TALLAHASSEE, Fla., Jan. 31 (UPI) -- Mitt Romney claimed a dominating victory in the Florida Republican presidential primary Tuesday, with unofficial results giving him 46.39 percent of the vote.
CNN, USA Today and The Wall Street Journal, as well as the major TV networks, projected Romney the victor.
In his victory speech, Romney told a cheering crowd Democrats expect the bruising primary campaigns will result in a weakened GOP nominee, but he said that won't happen.
"A competitive primary does not divide us, it prepares us, and we will win," Romney said.
"Ours will be a united party with a winning ticket for America" when the GOP convention is held in Tampa, Fla., the week of Aug. 27, he said.
Second-place finisher Newt Gingrich, speaking to his supporters in Florida, assured them he will remain in the race.
"It is now clear that this will be a two-person race between the conservative leader, Newt Gingrich, and the Massachusetts moderate," he said.
"We are going to contest every place and we are going to win and we will be in Tampa as the nominee in August," Gingrich said.
"We're going to have people power defeat money power in the next six months."
U.S. Sen. Marco Rubio, R-Fla., said before the votes were counted he thinks Florida is the true bellwether state.
"I think the winner of Florida is in all likelihood going to be the nominee of our party," Rubio told CNN. "Florida is a mini America."
Gingrich supporters who gathered at an Orlando hotel to await the outcome were quieted by the results, but there were vows to soldier on toward the remaining primaries, the Los Angeles Times reported.
"I expected him to win," said Marilyn Butler, 65, of Orlando. "And we'll keep working till he's the nominee."
The Florida Secretary of State's Web site gave the former Massachusetts governor 772,470 votes to 531,808 (31.94 percent) for former U.S. House Speaker Newt Gingrich of Georgia.
Former U.S. Sen. Rick Santorum of Pennsylvania was a distant third with 222,482 votes (13.36 percent) and U.S. Rep. Ron Paul of Texas was fourth with 116,888 votes (7.02 percent).
Several other GOP candidates and former candidates polled less than 1 percent, as Florida Republicans cast their votes to determine who will get the state's 50 delegates to the convention.
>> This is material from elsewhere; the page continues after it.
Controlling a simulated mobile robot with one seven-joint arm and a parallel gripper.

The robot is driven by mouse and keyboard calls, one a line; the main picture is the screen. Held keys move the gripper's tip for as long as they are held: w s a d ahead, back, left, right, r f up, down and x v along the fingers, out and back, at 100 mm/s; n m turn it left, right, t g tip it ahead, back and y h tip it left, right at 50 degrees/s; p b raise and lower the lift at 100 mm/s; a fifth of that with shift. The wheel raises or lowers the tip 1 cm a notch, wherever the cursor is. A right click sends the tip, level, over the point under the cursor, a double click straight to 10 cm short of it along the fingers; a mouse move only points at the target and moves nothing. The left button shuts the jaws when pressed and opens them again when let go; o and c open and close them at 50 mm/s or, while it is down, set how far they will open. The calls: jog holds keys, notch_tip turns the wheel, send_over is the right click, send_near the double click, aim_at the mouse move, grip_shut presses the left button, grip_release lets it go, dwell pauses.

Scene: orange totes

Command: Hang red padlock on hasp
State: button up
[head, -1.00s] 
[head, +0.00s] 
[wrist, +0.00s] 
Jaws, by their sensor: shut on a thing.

Santorum said the key message coming out of Florida is that Republican candidates need to do a better job of concentrating on issues the rest of the primary campaign season.
"Let's focus on the real issue, which is defeating Barack Obama. We're not going to do that by mudslinging," Santorum said.
He said Republicans need a candidate who can "draw a clear contrast" with President Barack Obama on healthcare, trade, Wall Street "and the bailouts … approved of by Newt Gingrich and Mitt Romney." He said he would deliver a speech in Nevada Wednesday on "Romneycare and Obamacare."
Paul, who spent little energy or money trying to make inroads in Florida, told his cheering supporters he had called Romney to congratulate him.
"But I also said I would see him soon in the caucus states," the libertarian-leaning congressman said. "Something big is happening in this country and it's all very favorable. People are beginning to realize that the problem is too much government. We need more personal liberty.
"And this is where we're winning the hearts and minds of people."
Romney had led the GOP field in many pre-primary polls, as Gingrich came under a barrage of criticism from Romney, who had prevailed in New Hampshire and was a close second in Iowa.
Gingrich's campaign said Monday it planned to win enough delegates in the coming months to force a brokered convention.
At a precinct in Pembroke Pines Tuesday, one voter said Romney was the candidate with "the total package" who had it all over Gingrich, the South Florida Sun Sentinel reported.
"I can't vote for anyone without any ethics," Mirta Chediak told the newspaper.
A voter in Fort Lauderdale, however, said he supported Gingrich because he is a "people person."
"He can relate to general people while Mitt Romney is on his own little planet," Jerry Jordan said.